Une politisation de l'Histoire qui s'était notamment ressentie lors du bicentenaire des campagnes napoléoniennes, tout particulièrement en 2005. Cette année-là, le Président Jacques Chirac et son gouvernement boycottent le 200e anniversaire de la victoire de Napoléon à Austerlitz, sur fond de polémique autour du rétablissement de l'esclavage par l'Empereur. Six mois auparavant, Paris envoyait son porte-avions, le Charles de Gaulle, à Portsmouth pour participer à une revue navale célébrant la victoire britannique sur la flotte franco-espagnole à Trafalgar.
Un paradoxe mémoriel ubuesque, qui porte à croire que la France n'aimerait pas célébrer ses victoires, ou plutôt que ses dirigeants ont un rapport pour le moins ambigu avec l'Histoire de leur pays. Un avis que ne partage pas notre intervenant:
«Non, la France aime célébrer ses victoires et pas seulement sur les terrains de foot, rassurez-vous. […] la France a eu des victoires, elle a eu des défaites, il faut savoir regarder les uns comme les autres, les yeux grands ouverts, et ne pas avoir de honte à célébrer les uns ou les autres.»
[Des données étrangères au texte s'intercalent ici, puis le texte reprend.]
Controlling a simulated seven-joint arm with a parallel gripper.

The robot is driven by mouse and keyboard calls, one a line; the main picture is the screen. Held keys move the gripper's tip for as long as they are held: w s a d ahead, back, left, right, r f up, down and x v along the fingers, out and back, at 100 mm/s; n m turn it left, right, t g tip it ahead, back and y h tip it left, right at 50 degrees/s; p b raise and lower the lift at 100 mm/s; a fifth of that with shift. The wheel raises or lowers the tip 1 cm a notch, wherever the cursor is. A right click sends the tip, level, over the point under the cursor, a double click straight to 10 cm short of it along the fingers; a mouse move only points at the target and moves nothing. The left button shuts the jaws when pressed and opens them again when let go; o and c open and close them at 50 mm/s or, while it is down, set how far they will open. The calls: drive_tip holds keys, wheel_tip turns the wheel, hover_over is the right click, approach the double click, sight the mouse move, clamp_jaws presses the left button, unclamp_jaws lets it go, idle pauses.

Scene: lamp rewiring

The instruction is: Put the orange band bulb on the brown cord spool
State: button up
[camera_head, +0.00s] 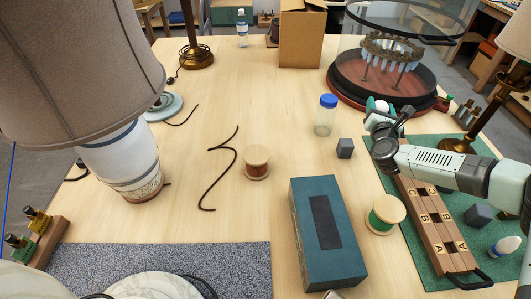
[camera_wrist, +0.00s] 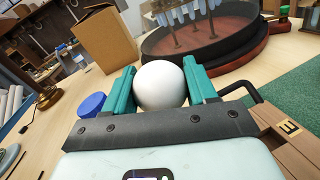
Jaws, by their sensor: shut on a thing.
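My gripper (camera_head: 380,108) is at the right of the table, above the far end of the brown lettered rack. In the wrist view its two teal fingers (camera_wrist: 160,88) are shut on a white round bulb (camera_wrist: 160,85). The bulb's base and any coloured band are hidden, so I cannot tell whether it is the orange band bulb. A wooden spool with brown cord (camera_head: 257,163) stands upright near the middle of the table, left of my gripper and apart from it. Its top looks bare.
A blue-grey box (camera_head: 328,232) and a green cord spool (camera_head: 385,214) stand in front. A blue-capped jar (camera_head: 325,115) and dark cube (camera_head: 345,148) are between my gripper and the brown spool. A blue-banded bulb (camera_head: 505,246) lies on the green mat. A loose dark cord (camera_head: 224,165) lies left.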

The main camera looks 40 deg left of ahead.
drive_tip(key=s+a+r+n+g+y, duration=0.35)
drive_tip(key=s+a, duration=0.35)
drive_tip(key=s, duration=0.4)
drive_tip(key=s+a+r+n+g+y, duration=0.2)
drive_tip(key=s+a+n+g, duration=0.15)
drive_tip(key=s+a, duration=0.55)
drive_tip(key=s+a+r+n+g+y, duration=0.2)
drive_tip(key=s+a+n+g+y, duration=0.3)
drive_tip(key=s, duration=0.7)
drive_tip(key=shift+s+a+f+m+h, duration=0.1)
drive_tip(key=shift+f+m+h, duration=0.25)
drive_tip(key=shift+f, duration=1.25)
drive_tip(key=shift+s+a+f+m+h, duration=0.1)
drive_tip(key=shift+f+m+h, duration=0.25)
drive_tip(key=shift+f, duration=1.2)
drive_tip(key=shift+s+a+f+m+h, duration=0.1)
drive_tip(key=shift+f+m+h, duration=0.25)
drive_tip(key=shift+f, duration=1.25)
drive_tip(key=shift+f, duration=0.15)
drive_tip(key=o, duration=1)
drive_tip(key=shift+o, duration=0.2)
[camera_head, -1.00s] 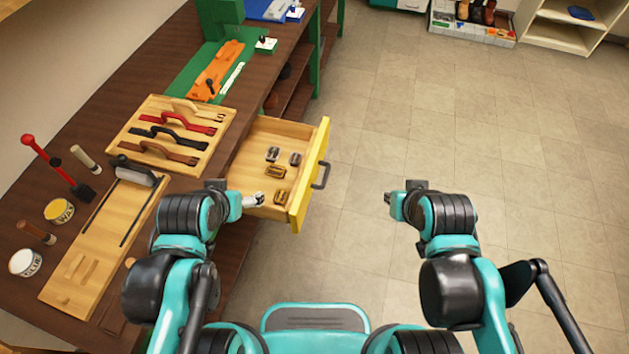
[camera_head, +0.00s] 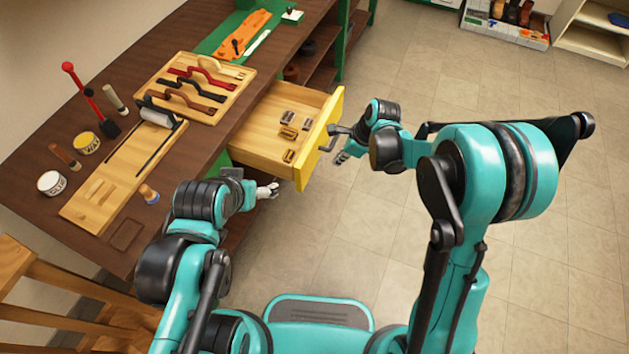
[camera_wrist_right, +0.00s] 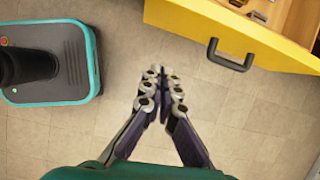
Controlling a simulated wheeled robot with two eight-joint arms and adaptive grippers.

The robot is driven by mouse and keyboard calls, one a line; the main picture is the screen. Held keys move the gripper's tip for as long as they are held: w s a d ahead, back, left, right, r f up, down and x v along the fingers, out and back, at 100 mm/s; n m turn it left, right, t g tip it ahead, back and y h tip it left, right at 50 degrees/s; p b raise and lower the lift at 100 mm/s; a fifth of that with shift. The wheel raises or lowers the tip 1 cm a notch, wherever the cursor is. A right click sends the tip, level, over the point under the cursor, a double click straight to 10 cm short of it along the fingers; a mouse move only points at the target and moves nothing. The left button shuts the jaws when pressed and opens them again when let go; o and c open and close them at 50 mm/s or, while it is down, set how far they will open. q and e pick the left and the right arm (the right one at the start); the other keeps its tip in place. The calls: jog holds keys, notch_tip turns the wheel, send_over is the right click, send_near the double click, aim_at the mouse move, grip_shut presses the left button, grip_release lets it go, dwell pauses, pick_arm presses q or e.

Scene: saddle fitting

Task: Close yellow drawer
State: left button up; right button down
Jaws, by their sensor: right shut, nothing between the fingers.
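The yellow drawer (camera_head: 322,138) stands pulled out of the wooden workbench, with several small metal buckles inside. Its yellow front and dark handle (camera_wrist_right: 230,57) also show in the right wrist view. My right gripper (camera_head: 342,158) is just outside the drawer front, close to the handle in the head view. In the right wrist view its fingers (camera_wrist_right: 160,90) are together and empty, apart from the handle. My left gripper (camera_head: 270,190) is beside the near side of the drawer, at the bench edge. Its fingers are too small to judge.
The workbench (camera_head: 190,150) holds a strap board (camera_head: 215,72), a long wooden board (camera_head: 100,195), tins, brushes and a red-handled tool. A wooden stool (camera_head: 60,285) stands at the lower left.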

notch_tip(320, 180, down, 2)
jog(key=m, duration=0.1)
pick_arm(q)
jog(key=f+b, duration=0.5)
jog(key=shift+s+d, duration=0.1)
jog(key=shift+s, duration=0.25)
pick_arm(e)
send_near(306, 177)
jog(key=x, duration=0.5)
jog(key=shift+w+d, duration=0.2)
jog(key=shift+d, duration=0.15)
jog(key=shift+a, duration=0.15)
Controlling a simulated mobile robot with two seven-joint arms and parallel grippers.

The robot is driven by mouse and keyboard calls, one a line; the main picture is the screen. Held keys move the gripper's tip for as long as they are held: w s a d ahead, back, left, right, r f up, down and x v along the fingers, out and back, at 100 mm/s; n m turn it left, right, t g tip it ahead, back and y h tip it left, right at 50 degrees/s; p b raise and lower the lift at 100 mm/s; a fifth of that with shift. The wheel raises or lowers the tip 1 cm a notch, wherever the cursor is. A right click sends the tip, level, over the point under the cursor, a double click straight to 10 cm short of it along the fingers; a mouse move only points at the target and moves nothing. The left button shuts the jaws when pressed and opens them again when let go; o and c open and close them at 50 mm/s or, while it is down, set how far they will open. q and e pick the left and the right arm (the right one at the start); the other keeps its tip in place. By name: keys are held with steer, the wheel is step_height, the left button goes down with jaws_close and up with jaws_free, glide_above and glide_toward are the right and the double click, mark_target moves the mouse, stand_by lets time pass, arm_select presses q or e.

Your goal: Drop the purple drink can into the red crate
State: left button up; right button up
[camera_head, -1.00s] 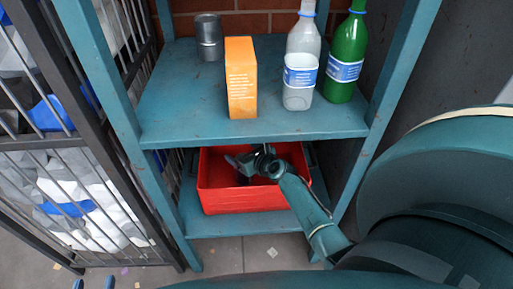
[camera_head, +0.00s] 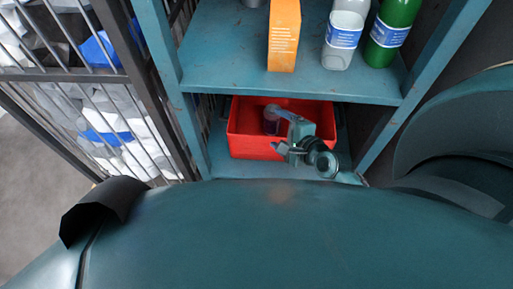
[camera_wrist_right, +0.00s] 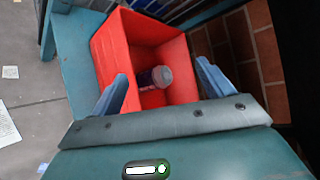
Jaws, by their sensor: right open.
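The purple drink can (camera_head: 271,121) is inside the red crate (camera_head: 262,151), which sits on the lower shelf. In the right wrist view the can (camera_wrist_right: 152,78) rests in the crate (camera_wrist_right: 115,48), with its pale end showing, between and beyond my fingers. My right gripper (camera_head: 278,129) is at the crate's front right part in the head view. In the wrist view its two fingers (camera_wrist_right: 162,72) are spread wide and hold nothing. A finger partly overlaps the can in the head view. My left gripper is not in view.
The upper shelf (camera_head: 220,72) above the crate holds an orange box (camera_head: 284,35), a white bottle (camera_head: 344,38) and a green bottle (camera_head: 392,35). A barred cage (camera_head: 95,75) with pale and blue items stands at left. A brick wall (camera_wrist_right: 262,50) is behind.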

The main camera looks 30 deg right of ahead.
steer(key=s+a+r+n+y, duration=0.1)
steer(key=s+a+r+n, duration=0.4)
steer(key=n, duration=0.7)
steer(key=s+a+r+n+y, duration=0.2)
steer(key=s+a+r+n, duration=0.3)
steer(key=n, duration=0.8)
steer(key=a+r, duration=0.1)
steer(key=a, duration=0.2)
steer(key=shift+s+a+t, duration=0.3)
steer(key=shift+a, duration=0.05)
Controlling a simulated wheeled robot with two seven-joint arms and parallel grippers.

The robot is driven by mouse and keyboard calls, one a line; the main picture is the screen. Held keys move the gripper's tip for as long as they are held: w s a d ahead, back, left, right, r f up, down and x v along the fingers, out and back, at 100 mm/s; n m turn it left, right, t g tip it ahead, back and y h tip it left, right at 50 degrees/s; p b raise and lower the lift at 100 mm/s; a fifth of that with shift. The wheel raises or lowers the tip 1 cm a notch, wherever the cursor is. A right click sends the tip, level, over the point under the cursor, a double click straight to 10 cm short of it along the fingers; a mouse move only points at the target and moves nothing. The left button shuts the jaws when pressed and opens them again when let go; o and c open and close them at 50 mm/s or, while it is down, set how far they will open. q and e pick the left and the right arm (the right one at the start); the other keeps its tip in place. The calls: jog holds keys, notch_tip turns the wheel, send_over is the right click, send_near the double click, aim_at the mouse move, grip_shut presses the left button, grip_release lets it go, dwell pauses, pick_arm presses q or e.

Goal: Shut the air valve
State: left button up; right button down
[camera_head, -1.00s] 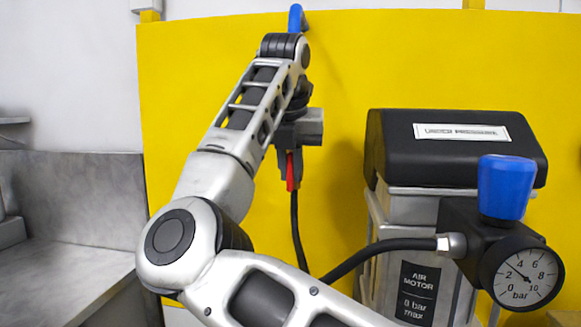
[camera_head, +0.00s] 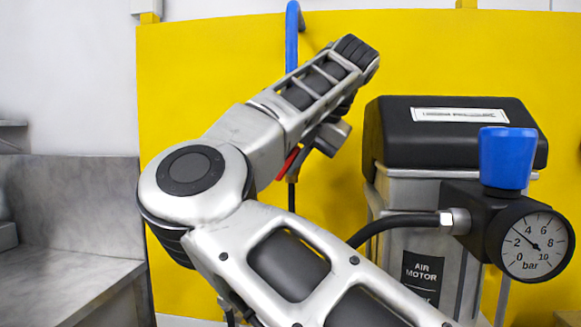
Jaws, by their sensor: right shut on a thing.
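The air valve's red lever (camera_head: 288,164) shows in the head view in front of the yellow panel, on the line between a blue pipe (camera_head: 291,45) above and a black hose below. It slants from upper right to lower left. My right gripper (camera_head: 299,158) is shut on the lever, coming from its upper right. My left gripper is not in view.
At the right stands an air motor (camera_head: 424,268) with a black top, a blue knob (camera_head: 507,158) and a pressure gauge (camera_head: 534,246) reading about 3 bar. A black hose (camera_head: 398,226) joins it. A grey bench (camera_head: 70,240) is at the left.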

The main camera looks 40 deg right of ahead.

Le potentiel de polémiques autour de ces commémorations n'est cependant pas épuisé. Il reste notamment à savoir quelle place Emmanuel Macron pourrait réserver aux mutins dans l'un de ses discours, eux que justement Philippe Pétain avait tenu à réprimer avec parcimonie, lui qui s'était élevé contre la doctrine de l'attaque à outrance qui coûta la vie à tant de conscrits, auxquels le Président veut aujourd'hui tout particulièrement rendre hommage.